>> start

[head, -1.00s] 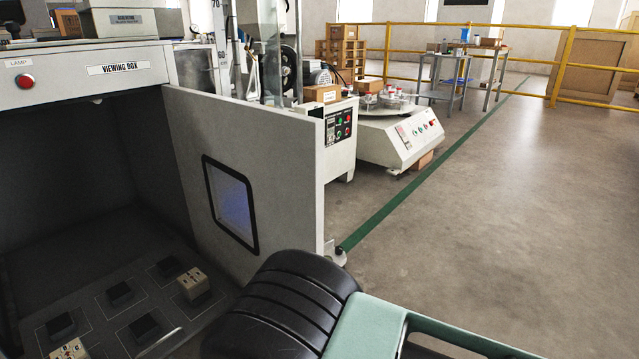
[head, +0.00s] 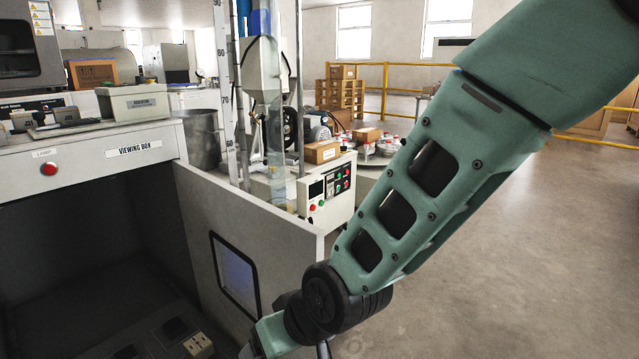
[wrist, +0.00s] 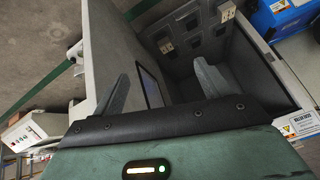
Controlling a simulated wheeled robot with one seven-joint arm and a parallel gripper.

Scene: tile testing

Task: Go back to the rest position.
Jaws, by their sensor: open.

>> end

EXERCISE AIM
The material above must be printed exactly, with its pictures left out.

ANSWER TO THIS PROBLEM
[head, -1.00s] 
[head, +0.00s] 
[wrist, +0.00s] 
Controlling a simulated wheeled robot with one seven-joint arm and a parallel gripper.

Scene: tile testing

Task: Go back to the rest position.
Jaws, by their sensor: open.

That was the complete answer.